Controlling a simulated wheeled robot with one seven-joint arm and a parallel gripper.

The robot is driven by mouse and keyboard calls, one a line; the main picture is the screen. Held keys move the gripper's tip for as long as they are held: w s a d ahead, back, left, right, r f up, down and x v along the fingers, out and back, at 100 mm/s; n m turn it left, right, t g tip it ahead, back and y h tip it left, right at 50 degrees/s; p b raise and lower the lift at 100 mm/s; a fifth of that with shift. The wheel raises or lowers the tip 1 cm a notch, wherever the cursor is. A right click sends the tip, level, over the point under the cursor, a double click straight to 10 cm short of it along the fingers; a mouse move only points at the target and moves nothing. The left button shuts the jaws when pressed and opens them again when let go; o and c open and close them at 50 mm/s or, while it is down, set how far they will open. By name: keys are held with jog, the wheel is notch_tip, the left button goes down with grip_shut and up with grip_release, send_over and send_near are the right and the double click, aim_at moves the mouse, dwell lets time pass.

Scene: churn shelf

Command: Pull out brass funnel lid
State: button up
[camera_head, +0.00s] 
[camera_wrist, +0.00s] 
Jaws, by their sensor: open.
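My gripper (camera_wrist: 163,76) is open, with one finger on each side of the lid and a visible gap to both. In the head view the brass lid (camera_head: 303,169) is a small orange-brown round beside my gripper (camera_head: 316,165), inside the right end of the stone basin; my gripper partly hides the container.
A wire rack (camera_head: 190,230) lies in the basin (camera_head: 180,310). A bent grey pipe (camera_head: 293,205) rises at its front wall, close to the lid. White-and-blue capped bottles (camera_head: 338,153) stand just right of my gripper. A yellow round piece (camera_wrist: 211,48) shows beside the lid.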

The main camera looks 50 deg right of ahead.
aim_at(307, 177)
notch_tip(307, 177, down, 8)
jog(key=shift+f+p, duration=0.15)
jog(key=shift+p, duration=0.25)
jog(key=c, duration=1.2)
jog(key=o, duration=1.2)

--

Your instructions: Print the listing above in its entirety, with every line exact.

Exercise response:
Controlling a simulated wheeled robot with one seven-joint arm and a parallel gripper.

The robot is driven by mouse and keyboard calls, one a line; the main picture is the screen. Held keys move the gripper's tip for as long as they are held: w s a d ahead, back, left, right, r f up, down and x v along the fingers, out and back, at 100 mm/s; n m turn it left, right, t g tip it ahead, back and y h tip it left, right at 50 degrees/s; p b raise and lower the lift at 100 mm/s; a fifth of that with shift. The wheel raises or lowers the tip 1 cm a notch, wherever the cursor is. A right click sends the tip, level, over the point under the cursor, a double click straight to 10 cm short of it along the fingers; a mouse move only points at the target and moves nothing. The left button shuts the jaws when pressed and opens them again when let go; o and c open and close them at 50 mm/s or, while it is down, set how far they will open. By name: keys are held with jog, the wheel is notch_tip, the left button goes down with grip_shut and up with grip_release, send_over and send_near are the right and the double click, aim_at moves the mouse, dwell lets time pass.

Scene: churn shelf

Command: Pull out brass funnel lid
State: button up
[camera_head, +0.00s] 
[camera_wrist, +0.00s] 
Jaws, by their sensor: open.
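My gripper (camera_wrist: 163,76) is open, with one finger on each side of the lid and a visible gap to both. In the head view the brass lid (camera_head: 303,169) is a small orange-brown round beside my gripper (camera_head: 316,165), inside the right end of the stone basin; my gripper partly hides the container.
A wire rack (camera_head: 190,230) lies in the basin (camera_head: 180,310). A bent grey pipe (camera_head: 293,205) rises at its front wall, close to the lid. White-and-blue capped bottles (camera_head: 338,153) stand just right of my gripper. A yellow round piece (camera_wrist: 211,48) shows beside the lid.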

The main camera looks 50 deg right of ahead.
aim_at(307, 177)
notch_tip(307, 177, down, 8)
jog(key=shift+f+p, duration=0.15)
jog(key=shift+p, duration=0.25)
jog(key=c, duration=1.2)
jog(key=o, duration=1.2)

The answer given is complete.